NEW ORLEANS - Students at De La Salle High School in New Orleans step into what some consider a classroom of the future. 

"It's part of our bigger project to help young people get ready for the next 50 years," said De La Salle High President Michael Guillot.

Inside, senior David Bittner designs a cookie jar on a computer in the school's brand new Creativity Studio.

"It gives students more tools to learn," said Bittner.

Equipped with 3D modeling software, he uses one of several high-end workstations.

"We wanted a tool that all subjects across all boards could use and make it relevant towards what they (teachers) are teaching," said J.P. Garnier, De La Salle Senior Dir. of Operations and Innovation.  

A 3D printer is one of those devices. Instead of printing the way most of us are used to on a flat surface like paper, this printer creates a three-dimensional solid object that starts out as a digital model.

"On the 3D software - Model It - and then we can actually print it so you can physically touch it," said Garnier. 

Rather than ink, the 3D printer prints with plastic, layer on top of layer.  During our visit, it was in the process of printing a red Superdome. 

"Right now, I'm trying to make a 3D snowman," said freshman Chloe Rihner.

She and another freshman, Bryce Racine, test the school's latest toys. 

"I actually needed a chess set because I kept losing all my pieces, and I wanna keep them," said Racine. 

Teachers believe this gives students an opportunity to think on a higher level and grasp what they're learning in all subjects through cutting-edge technology.

"So math, you can come over here and think of geometry and have the students think of geometric shapes, either design them, and then print them, physically," explained Garnier.

"Let's look at world history. All of a sudden you can design and build, download and reshape maybe the great historical monuments - the great works of the world," said Guillot.  

The machine at De La Salle printed several objects and some with great detail like a shark's head with sharp teeth. The Eiffel Tower with intricate arches and lattice work is another example.

"Just anything that we want to print, just make it, and then you can print it," said junior Jacob Lavarine.

Freshman Demi Robinette said she'd like to print the iPhone 5S. She can't print the guts of an iPhone, but can certainly print a phone case.

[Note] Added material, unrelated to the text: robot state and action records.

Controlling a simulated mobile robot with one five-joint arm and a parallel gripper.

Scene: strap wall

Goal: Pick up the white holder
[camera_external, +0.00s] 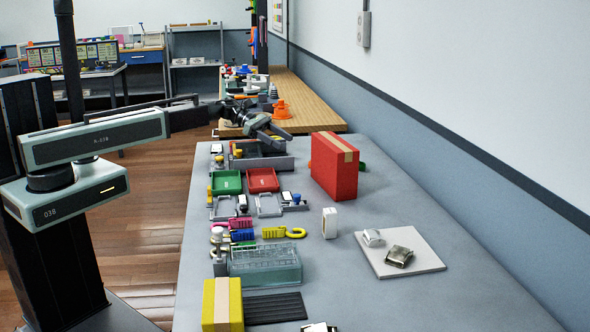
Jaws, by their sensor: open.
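A small white upright block-shaped thing (330,223), which looks like the white holder, stands on the grey table, in front of the red box.
A white board (405,270) with metal pieces lies to the right. Green (227,182) and red (263,180) trays, a clear bin (264,268) and a yellow box (222,304) line the left.

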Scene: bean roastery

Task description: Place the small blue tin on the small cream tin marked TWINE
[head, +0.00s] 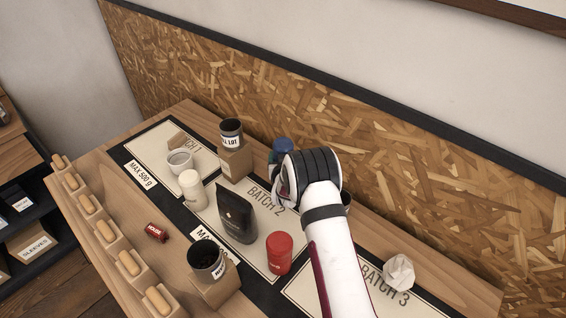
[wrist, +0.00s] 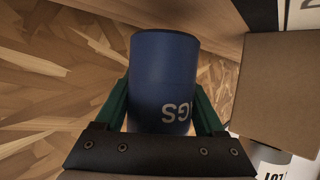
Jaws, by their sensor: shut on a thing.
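The blue tin (wrist: 163,75) is between the two green fingers of my gripper (wrist: 160,104) in the wrist view, with upside-down white letters ending in "GS" on its side. My gripper is shut on it. In the head view the blue tin (head: 282,147) shows at the back, by the wall panel, partly hidden by my gripper (head: 281,172). A small cream tin (head: 191,191) stands upright on the table, left of my gripper and nearer the front. Its marking is not legible, and nothing is on top of it.
A cardboard box (head: 236,163) with a dark cup (head: 231,131) on it stands between the two tins. A black pouch (head: 236,213), a red tin (head: 279,252) and a white bowl (head: 180,162) stand nearby. Another dark cup (head: 206,260) stands at the front. The wall panel (head: 400,170) is close behind.

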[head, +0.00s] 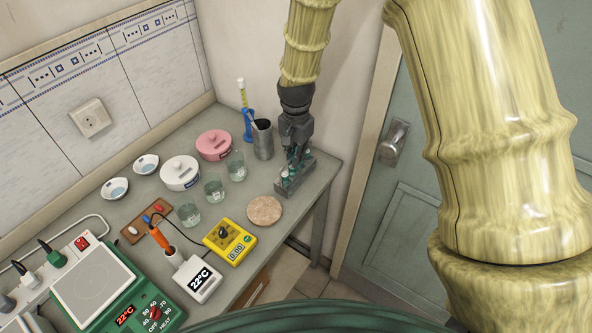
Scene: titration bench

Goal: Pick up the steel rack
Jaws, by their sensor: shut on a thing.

From printed eyeglass frames to printed prosthetic limbs for humans, and in one case, a duck, we've seen the range of objects the technology can make. Born with a backwards webbed foot that had to be amputated, "Buttercup" the duck now waddles with a 3D printed foot.

De La Salle teachers expect students like Bittner with interests in civil engineering can benefit from the 3D printer and use those skills in college and eventually, in the workplace.  "If I was trying to design maybe a safety part for a bridge, I could design it and then show them how it moves and how it fits into a bridge," explained Bittner. 

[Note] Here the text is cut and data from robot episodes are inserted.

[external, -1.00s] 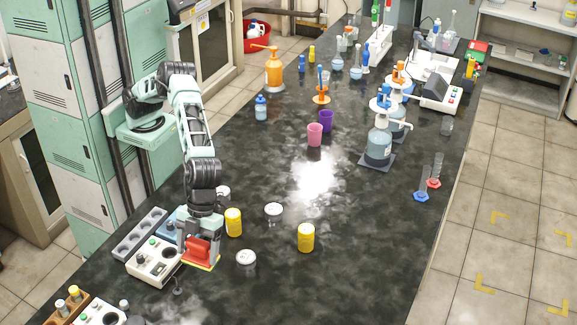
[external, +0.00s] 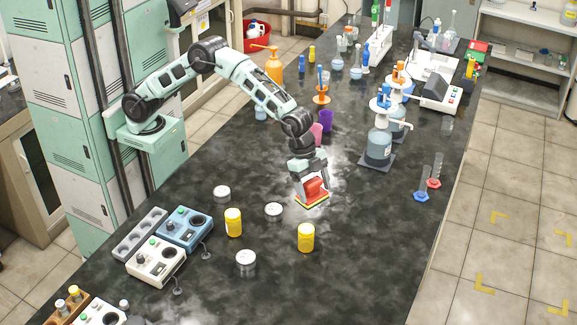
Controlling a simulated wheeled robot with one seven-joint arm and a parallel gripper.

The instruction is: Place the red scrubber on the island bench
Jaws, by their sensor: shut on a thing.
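The red scrubber (external: 313,190) has a red grip on top and a thin, yellowish base. My gripper (external: 312,181) points down and is shut on the scrubber's grip. The scrubber is over the middle of the island bench (external: 360,240), which has a dark, mottled stone-like top. It is at or very near the surface; I cannot tell whether its base touches the bench. My arm reaches in from the left and partly hides the pink cup behind it.
The pink cup (external: 316,134) and purple cup (external: 326,121) stand behind. A dispenser bottle (external: 379,145) is at right. Bench room is clear right of the scrubber.

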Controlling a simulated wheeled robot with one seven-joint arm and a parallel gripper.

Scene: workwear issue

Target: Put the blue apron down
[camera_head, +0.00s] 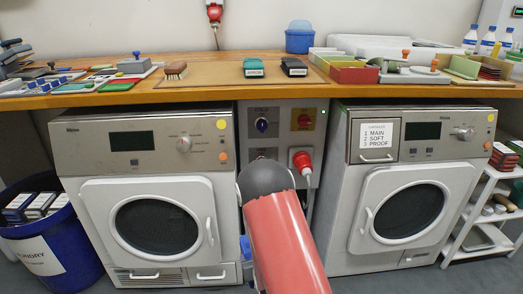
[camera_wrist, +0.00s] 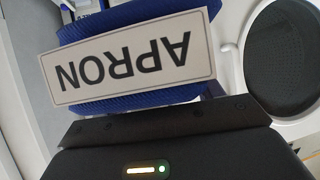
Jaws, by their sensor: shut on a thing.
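The blue apron (camera_wrist: 128,62) is a folded blue bundle with a white label reading APRON, upside down in the wrist view. My gripper (camera_wrist: 165,122) is shut on it, with its dark body across the bottom of that view. In the head view my red arm hides the gripper and most of what it holds. Only a small blue patch (camera_head: 246,249) shows left of the arm, low in front of the machines, probably part of the apron.
A wooden counter (camera_head: 215,83) runs above two washing machines (camera_head: 150,160) (camera_head: 362,246). A brush (camera_head: 175,70), a green bundle (camera_head: 255,68) and a black bundle (camera_head: 293,67) lie on it, with bare room between brush and green bundle. A blue laundry bin (camera_head: 40,255) stands left.

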Starting out extremely basic, Bittner explains how to build that cookie jar.  "First I needed to take a sphere out of the already-built library website," he said.  Next, he adds a second sphere on top of the original one.  "Cause eventually you're gonna turn it into a hole, and it's gonna make a sphere-shaped hole so that way you can cut a little hole into the sphere you previously made," said Bittner.  To give the jar traction, he places three cylinders under the sphere that serve as legs.

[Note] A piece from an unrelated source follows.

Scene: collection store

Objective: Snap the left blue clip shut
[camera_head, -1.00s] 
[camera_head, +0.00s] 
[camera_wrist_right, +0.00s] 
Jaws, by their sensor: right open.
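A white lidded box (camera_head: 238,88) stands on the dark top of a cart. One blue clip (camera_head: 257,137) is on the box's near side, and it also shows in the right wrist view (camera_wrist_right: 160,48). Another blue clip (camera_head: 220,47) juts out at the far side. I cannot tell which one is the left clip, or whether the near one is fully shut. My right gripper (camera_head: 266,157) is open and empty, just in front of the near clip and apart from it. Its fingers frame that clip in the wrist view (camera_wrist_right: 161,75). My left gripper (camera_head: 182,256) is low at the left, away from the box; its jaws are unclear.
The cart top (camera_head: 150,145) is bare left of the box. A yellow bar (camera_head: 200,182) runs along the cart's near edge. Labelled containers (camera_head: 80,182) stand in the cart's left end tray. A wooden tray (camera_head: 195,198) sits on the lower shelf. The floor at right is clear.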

Students then save their design on a thumb drive and plug it into the actual printer. Next, they have to decide how big or small to make their object and pick out a color.  The De La Salle printer can print up three colors at a time.

"There's cartridges of plastic filament on the side. The filament goes into the print head. The print head melts it, and it extrudes out a thin, thin filament, a smaller filament, and basically builds the object layer by layer by layer by layer and it slowly builds it. So it's basically printing in molten plastic and hardens it as soon as it comes out," said Garnier. 

The 3D printer builds the layers up, and over the next several hours, turns a digital Superdome into a physical object with its hourglass-like shape that students can hold. "I think it's pretty genius to put inside of a school," said Bittner.

Many believe that 3D printers - as they become more accessible and affordable - will in the next few years become part of our everyday lives. Who knows? Maybe the next young inventor will come out of a De La Salle classroom.